Aujourd’hui, dans les clubs, les ONG, l’éducation, les mairies : on veut recréer une église. Baptême républicain, mariage et cérémonie funéraires : il n’y a plus de pères, mais heureusement, on a des maires… Le plus souvent, s’ils terminaient leur propos par « Alleeeeeeeez dans la paix du Christ ! » on leur répondrait sans même réaliser qu’on se trouve dans une préfecture ou dans un ministère. Regardez les plafonds de nos édifices publics : ils sont peuplés d’anges et de créatures célestes…

Même dans les clubs philanthropiques, on crée des initiations, des célébrations, des parodies de l’Eucharistie, etc.

La liste pourrait s’allonger à l’envi tant notre monde ne s’est fondamentalement construit qu’autour de cette référence première : Jésus. Il faut réécouter le générique du capitaine Flam, pour réaliser que notre société ne sait pas faire autre chose que du christianisme de deuxième classe : « Capitaine Flam, tu n’es pas de notre galaxie mais tu descends jusqu’ici pour sauver tous les hommes… ». Robocop, Superman, Spiderman ne font que revisiter le mystère de la rédemption, avec quelques variantes colorées bien sûr.

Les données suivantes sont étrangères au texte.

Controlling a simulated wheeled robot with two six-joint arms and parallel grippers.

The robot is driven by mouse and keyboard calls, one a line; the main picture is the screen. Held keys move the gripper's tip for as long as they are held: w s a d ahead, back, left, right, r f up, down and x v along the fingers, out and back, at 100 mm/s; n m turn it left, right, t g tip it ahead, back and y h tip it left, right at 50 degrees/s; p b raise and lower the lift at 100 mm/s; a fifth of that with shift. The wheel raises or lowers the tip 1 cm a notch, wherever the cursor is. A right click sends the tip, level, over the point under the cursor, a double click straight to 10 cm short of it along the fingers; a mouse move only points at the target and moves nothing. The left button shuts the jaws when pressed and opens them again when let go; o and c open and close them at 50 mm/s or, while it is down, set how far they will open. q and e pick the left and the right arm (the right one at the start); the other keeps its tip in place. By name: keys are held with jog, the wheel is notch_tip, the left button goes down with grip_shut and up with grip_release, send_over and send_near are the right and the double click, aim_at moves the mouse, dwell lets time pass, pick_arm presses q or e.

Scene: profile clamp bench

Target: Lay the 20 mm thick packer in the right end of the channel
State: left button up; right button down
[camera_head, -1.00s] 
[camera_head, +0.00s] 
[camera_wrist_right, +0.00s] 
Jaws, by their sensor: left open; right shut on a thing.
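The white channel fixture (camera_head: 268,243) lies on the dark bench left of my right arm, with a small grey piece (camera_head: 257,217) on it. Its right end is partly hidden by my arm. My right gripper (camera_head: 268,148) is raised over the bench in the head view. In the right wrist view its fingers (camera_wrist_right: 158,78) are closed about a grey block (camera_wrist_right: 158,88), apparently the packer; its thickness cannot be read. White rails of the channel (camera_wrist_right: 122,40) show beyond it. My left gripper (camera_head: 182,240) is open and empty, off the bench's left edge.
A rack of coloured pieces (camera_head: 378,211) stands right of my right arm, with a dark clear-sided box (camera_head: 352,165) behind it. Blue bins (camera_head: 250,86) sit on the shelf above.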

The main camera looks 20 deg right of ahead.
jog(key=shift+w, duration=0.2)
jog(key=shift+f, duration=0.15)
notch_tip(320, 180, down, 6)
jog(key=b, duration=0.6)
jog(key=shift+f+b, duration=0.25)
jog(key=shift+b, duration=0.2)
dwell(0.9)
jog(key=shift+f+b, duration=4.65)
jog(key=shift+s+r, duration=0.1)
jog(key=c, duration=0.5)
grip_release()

Souvent contrée, plus souvent encore parodiée, la foi chrétienne souffre désormais d’une menace plus dangereuse et plus mortelle que les autres : l’oubli. C’est contre ces trois risques que j’ai voulu écrire ce petit livre. Chacun des trois attestent à sa façon de la grandeur de la Révélation.

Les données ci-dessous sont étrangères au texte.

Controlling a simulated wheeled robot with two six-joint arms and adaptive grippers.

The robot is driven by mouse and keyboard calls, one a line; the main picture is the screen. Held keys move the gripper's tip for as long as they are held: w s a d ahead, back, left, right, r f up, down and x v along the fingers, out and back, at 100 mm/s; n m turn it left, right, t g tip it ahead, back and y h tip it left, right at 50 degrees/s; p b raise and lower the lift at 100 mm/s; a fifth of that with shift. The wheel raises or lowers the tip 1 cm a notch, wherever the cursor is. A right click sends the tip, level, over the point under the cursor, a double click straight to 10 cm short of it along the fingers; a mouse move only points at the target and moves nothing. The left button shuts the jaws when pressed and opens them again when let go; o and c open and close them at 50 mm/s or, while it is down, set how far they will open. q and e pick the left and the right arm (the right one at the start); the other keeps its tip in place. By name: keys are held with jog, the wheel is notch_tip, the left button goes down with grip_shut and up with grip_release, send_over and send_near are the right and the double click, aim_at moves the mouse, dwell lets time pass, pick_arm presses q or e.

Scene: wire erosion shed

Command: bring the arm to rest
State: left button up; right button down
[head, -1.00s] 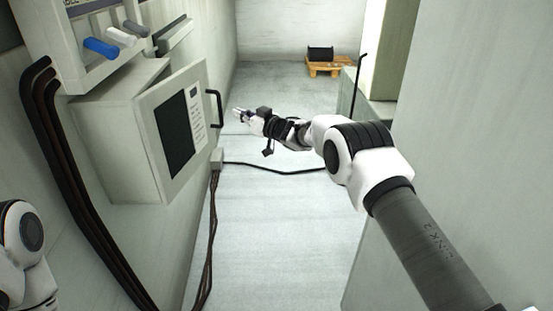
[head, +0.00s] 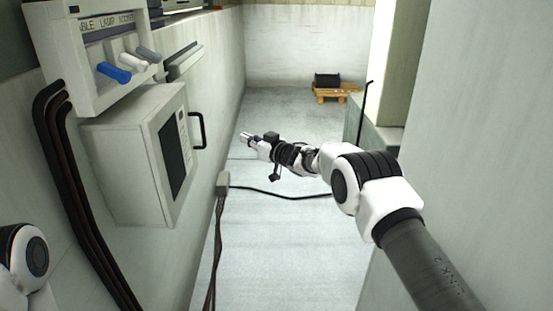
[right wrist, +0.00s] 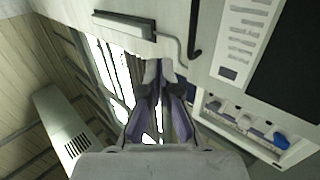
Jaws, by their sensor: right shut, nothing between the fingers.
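My right gripper (head: 243,136) is at the end of my right arm, which reaches forward over the aisle. It is shut and empty. In the head view it lies right of the wall cabinet (head: 125,170) and its black handle (head: 198,131), apart from both. The cabinet door (head: 170,150), with a dark window, looks shut or nearly so. In the right wrist view my fingers (right wrist: 158,72) meet at the tips, and the handle (right wrist: 195,35) shows above them to the right. Of my left arm only a white and black joint shows at lower left; its gripper is out of view.
A lever panel (head: 90,75) with blue, white and grey levers (head: 113,72) is above the cabinet. Dark cables run down the left wall. A black spool (head: 327,80) sits on a wooden pallet (head: 335,93) at the back. Pale walls close in on the right. The floor between is mostly open.

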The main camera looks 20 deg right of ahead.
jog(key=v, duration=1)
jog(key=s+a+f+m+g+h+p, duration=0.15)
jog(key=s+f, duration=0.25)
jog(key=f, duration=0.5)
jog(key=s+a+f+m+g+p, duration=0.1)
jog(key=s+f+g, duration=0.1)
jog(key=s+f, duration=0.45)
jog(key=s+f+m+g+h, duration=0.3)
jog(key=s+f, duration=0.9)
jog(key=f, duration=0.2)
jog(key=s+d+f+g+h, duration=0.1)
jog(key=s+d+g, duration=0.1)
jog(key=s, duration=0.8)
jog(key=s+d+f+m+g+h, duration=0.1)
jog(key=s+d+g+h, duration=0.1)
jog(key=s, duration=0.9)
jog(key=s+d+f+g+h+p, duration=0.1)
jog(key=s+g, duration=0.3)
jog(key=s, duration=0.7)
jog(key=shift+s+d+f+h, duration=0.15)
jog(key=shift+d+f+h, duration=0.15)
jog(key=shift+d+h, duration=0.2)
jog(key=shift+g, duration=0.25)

Comment, en tant que chrétien, peut-on concrètement diriger les autres vers le paillasson, leur montrer les clés du Royaume sans leur inspirer la méfiance ou l’hostilité ?

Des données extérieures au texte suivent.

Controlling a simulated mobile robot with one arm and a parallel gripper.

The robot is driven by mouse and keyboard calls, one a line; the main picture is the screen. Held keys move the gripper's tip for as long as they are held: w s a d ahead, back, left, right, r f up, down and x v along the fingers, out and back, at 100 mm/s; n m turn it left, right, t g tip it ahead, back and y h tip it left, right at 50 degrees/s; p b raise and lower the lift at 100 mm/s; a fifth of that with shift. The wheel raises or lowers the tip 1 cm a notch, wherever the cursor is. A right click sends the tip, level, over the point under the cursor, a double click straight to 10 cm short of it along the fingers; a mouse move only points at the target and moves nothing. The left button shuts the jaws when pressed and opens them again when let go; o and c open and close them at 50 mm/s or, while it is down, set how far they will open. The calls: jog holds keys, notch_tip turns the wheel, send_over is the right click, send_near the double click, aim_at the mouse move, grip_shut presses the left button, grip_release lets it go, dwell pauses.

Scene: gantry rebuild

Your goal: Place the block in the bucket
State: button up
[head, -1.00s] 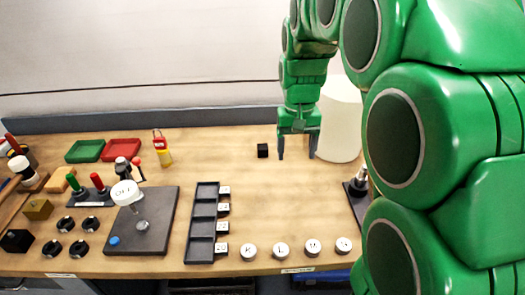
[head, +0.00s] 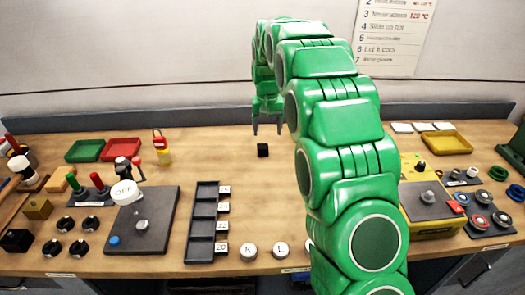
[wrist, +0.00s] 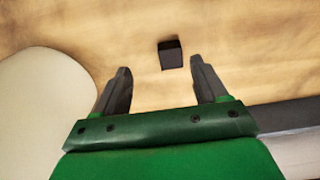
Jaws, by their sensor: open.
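A small black block (head: 263,150) sits on the wooden table near the back middle. My gripper (head: 267,131) is open and empty, above the table and just above the block in the head view. In the wrist view the block (wrist: 170,55) shows just beyond the fingertips, between their lines and apart from both. A pale, rounded object, likely the bucket (wrist: 40,105), stands at the left of the wrist view, partly cut off. In the head view it is hidden behind my arm.
Red (head: 121,148) and green (head: 85,151) trays are back left. A yellow box (head: 432,217) is right. The table around the block is clear.

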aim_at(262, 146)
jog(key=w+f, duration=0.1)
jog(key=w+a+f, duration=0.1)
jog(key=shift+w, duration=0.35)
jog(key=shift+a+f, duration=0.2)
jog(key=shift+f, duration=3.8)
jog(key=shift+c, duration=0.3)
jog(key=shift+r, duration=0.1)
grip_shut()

Il y a, bien sûr, la valeur de l’exemple et son prix à payer : le risque du contre-exemple ou du contre-témoignage qui déçoit, éloigne, désespère. Mais il y aura toujours dans la vocation chrétienne une exigence du verbe : soyez toujours prêts à rendre compte de l’espérance que vous avez reçue, à répondre à ces personnes assoiffées et en recherche de sourciers. C’est l’ambition de ce livre : parmi les joies, je suis étonné que, quoique explicitement missionnaire et résolument chrétien, il ait été bien accueilli même par Paris Match, France info ou Europe 1… Qu’il ait pu être diffusé dans les magasins Relay dans les gares et les aéroports. Frédéric Ozanam soulignait que « Beaucoup ressentent amèrement la douleur de ne pas croire », et il nous revient à nous chrétiens de leur redire avec Benoît XVI que les portes de la foi sont toujours ouvertes… Pour ceux à qui elles semblent fermées, savoir dire que les clefs ne sont pas loin : sous le paillasson, c’est-à-dire en fait dans l’Évangile que nous foulons aux pieds si souvent et qui est pourtant le socle sur lequel s’est bâtie notre civilisation. Aucun livre, aucune prédication ne seront jamais une contrainte en termes de conversion mais ce livre veut montrer un chemin et donner le mode d’emploi pour commencer … Nul ne peut franchir les portes du Royaume à la place d’un autre, mais délicatement et puissamment savoir dire : « Regarde là, tout près, comme c’est beau ! ».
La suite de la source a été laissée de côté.